◆ Records to process

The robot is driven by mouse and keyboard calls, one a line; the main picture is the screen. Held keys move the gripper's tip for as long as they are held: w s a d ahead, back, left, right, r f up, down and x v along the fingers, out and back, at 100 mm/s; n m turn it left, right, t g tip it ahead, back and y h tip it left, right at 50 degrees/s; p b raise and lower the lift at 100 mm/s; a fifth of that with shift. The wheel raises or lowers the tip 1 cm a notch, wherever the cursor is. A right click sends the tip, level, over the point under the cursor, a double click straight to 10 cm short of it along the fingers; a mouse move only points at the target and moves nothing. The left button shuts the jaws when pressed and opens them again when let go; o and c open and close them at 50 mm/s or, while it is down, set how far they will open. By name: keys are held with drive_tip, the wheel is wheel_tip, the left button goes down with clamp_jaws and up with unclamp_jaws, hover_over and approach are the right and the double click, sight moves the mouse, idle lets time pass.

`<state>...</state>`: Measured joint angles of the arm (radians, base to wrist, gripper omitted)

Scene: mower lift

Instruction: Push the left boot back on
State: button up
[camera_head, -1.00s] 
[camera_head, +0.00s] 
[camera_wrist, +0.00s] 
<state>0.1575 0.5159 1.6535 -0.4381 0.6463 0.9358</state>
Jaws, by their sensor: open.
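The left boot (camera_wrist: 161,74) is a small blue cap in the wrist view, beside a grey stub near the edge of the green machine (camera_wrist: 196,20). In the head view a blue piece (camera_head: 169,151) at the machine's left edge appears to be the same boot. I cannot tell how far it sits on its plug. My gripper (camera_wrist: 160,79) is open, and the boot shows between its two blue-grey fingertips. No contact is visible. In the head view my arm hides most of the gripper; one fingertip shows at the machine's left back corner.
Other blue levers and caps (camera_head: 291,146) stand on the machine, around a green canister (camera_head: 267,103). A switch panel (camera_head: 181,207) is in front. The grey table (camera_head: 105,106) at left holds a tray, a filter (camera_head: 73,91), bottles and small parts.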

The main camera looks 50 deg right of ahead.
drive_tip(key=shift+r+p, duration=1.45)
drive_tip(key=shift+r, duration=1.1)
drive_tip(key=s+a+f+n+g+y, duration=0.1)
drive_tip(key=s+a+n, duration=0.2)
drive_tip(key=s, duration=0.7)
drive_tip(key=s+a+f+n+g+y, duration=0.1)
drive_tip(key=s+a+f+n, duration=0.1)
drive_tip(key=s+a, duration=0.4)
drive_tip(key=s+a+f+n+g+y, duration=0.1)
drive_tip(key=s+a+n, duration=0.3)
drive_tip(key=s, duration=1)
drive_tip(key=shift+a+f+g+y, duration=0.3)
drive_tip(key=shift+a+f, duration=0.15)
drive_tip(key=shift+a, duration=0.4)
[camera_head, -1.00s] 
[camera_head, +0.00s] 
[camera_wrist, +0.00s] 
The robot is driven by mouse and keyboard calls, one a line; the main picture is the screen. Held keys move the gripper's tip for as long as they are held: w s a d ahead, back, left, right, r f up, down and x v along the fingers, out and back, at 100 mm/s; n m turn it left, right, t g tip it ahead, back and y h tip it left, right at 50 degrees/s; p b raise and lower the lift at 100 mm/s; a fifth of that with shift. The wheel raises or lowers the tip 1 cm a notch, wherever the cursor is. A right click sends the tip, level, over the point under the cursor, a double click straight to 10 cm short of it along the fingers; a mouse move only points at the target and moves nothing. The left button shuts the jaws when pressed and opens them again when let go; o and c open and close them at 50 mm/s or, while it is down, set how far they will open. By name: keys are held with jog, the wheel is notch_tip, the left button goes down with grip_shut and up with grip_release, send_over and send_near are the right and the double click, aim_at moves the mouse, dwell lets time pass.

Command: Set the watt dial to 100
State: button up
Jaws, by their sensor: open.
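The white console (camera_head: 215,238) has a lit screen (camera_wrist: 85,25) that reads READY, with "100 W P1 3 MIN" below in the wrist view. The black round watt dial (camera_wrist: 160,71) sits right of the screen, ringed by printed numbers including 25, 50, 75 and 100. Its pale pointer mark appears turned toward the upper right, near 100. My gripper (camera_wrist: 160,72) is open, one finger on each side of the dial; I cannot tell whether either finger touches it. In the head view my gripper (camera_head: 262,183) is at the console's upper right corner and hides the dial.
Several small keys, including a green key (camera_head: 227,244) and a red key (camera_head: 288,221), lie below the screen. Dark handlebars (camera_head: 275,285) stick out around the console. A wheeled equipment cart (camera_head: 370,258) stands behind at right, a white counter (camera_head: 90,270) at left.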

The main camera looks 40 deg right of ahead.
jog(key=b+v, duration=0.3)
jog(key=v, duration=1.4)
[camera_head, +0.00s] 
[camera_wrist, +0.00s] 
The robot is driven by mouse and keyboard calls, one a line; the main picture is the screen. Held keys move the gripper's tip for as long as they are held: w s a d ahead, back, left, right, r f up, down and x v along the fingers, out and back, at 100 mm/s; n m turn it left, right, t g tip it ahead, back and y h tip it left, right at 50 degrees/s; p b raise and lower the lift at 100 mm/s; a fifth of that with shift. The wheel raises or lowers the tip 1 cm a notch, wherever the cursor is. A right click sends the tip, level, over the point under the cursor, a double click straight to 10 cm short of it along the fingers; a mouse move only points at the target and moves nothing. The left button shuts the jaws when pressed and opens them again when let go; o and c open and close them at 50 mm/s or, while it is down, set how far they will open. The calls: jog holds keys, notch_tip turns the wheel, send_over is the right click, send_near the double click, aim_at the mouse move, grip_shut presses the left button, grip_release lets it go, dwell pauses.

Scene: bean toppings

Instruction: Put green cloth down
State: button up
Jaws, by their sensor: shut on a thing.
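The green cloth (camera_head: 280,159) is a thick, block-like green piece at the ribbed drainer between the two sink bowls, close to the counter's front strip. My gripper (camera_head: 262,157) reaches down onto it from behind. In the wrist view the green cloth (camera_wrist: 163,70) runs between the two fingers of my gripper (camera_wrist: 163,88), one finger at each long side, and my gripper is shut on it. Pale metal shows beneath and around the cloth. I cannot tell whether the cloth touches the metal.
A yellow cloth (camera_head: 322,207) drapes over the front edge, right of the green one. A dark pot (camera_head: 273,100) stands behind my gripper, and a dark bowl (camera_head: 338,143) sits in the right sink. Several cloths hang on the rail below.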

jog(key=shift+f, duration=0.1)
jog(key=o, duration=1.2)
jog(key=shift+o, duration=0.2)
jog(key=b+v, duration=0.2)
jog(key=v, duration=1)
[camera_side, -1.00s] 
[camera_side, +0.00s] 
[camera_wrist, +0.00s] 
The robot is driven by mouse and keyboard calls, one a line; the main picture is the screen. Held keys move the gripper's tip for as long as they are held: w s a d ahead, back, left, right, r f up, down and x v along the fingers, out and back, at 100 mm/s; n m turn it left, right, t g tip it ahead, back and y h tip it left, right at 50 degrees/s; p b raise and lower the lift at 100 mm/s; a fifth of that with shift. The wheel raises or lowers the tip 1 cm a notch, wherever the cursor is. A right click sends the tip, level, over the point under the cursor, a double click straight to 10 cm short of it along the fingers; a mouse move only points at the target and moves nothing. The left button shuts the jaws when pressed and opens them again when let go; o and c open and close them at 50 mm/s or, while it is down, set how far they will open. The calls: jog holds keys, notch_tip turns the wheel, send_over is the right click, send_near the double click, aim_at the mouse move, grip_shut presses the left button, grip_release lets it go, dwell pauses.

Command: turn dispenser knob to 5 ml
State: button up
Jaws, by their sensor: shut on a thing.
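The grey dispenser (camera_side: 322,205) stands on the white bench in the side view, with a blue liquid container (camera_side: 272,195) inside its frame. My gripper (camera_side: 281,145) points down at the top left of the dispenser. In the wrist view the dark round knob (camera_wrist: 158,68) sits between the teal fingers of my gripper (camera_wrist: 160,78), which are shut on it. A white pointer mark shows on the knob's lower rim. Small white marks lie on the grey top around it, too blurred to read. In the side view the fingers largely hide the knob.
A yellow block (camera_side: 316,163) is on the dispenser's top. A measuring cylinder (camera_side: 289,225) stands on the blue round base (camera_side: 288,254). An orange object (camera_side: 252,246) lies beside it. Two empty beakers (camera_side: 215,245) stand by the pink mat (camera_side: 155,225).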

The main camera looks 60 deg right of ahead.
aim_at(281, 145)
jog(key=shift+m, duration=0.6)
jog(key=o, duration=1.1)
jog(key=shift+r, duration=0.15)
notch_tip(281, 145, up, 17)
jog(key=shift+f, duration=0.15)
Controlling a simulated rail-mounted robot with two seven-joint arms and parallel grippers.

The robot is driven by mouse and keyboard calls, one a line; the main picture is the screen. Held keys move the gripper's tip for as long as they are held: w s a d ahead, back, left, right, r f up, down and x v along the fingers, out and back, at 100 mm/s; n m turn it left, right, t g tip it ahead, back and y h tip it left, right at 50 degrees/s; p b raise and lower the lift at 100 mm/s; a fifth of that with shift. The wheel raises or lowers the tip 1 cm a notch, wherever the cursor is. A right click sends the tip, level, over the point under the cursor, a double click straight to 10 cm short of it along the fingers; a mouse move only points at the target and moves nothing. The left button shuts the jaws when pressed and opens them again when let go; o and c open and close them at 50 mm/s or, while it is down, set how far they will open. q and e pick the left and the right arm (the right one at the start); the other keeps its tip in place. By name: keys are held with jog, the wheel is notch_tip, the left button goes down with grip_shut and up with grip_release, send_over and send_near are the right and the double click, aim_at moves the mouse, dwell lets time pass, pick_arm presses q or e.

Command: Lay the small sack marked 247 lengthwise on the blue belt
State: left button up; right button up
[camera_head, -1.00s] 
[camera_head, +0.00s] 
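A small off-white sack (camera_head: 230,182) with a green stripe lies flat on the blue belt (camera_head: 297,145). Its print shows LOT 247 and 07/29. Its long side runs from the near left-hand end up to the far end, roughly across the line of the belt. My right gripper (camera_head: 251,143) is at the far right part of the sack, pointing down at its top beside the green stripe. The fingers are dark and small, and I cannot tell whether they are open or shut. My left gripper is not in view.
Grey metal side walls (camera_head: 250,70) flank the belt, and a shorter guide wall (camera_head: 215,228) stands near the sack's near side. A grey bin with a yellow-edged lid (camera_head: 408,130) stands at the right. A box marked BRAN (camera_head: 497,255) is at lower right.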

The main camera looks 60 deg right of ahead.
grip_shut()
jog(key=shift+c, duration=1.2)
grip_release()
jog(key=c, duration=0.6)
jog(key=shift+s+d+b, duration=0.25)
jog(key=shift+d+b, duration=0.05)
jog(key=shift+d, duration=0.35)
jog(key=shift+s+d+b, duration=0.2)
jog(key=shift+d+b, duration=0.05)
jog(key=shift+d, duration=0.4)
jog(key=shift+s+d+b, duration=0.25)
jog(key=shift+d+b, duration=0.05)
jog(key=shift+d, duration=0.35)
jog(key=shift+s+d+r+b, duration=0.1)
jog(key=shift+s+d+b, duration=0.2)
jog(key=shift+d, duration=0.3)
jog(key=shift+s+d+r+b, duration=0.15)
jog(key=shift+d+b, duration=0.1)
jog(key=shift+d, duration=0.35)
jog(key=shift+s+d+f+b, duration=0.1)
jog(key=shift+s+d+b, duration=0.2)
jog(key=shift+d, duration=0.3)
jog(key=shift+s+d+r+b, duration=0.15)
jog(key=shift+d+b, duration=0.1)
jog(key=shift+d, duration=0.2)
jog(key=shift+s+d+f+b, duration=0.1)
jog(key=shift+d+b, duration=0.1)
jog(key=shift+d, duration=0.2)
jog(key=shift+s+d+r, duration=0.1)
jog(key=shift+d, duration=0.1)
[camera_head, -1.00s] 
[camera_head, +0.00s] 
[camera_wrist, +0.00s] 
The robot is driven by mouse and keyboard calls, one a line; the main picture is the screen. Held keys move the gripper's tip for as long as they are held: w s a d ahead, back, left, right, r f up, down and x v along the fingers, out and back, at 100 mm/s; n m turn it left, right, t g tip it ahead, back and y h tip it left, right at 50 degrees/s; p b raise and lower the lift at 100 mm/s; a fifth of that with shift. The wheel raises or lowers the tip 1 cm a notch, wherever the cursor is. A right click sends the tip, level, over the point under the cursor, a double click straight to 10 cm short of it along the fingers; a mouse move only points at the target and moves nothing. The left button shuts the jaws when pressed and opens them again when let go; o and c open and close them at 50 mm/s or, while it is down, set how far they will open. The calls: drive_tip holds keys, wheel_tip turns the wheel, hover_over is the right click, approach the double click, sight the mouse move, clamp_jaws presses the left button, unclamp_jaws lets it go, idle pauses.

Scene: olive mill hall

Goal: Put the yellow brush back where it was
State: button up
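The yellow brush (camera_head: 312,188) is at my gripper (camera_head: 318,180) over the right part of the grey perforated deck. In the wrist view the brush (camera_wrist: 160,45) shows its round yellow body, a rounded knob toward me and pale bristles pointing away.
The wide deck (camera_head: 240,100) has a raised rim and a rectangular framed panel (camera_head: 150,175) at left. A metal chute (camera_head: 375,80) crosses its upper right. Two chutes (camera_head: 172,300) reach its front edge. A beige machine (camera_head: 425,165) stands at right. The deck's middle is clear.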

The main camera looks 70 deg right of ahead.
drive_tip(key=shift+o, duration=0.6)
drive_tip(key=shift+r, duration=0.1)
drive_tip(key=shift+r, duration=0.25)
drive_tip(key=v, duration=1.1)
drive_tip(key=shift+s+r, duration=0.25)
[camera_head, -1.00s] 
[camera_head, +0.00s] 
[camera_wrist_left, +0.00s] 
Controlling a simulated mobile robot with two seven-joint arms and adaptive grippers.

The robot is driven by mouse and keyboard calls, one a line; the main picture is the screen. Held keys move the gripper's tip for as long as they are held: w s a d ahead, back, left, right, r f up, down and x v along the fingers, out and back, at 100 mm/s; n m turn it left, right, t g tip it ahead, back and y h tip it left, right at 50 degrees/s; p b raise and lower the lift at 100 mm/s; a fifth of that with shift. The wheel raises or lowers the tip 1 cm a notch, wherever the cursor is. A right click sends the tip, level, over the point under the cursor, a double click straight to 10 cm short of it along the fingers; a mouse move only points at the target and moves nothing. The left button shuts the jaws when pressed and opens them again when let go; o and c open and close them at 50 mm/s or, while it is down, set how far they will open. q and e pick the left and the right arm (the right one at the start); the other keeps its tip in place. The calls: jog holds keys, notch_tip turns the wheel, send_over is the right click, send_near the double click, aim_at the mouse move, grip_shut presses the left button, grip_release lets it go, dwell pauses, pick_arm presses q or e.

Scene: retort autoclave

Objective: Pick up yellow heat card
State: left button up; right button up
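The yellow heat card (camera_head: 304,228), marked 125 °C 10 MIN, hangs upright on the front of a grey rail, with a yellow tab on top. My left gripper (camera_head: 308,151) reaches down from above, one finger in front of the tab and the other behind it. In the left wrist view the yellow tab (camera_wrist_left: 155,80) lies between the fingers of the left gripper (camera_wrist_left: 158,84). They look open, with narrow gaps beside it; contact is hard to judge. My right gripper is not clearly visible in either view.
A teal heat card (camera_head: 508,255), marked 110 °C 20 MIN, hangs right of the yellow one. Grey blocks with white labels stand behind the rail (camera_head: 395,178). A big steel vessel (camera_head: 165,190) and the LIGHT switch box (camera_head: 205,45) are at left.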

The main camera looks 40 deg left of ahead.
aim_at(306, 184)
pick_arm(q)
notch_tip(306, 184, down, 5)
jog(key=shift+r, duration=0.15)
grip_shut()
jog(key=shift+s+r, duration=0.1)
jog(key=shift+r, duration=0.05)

◆ Task
Write out each line of the data that holds the string "Instruction".

◆ Exercise output
Instruction: Push the left boot back on
Instruction: Put green cloth down

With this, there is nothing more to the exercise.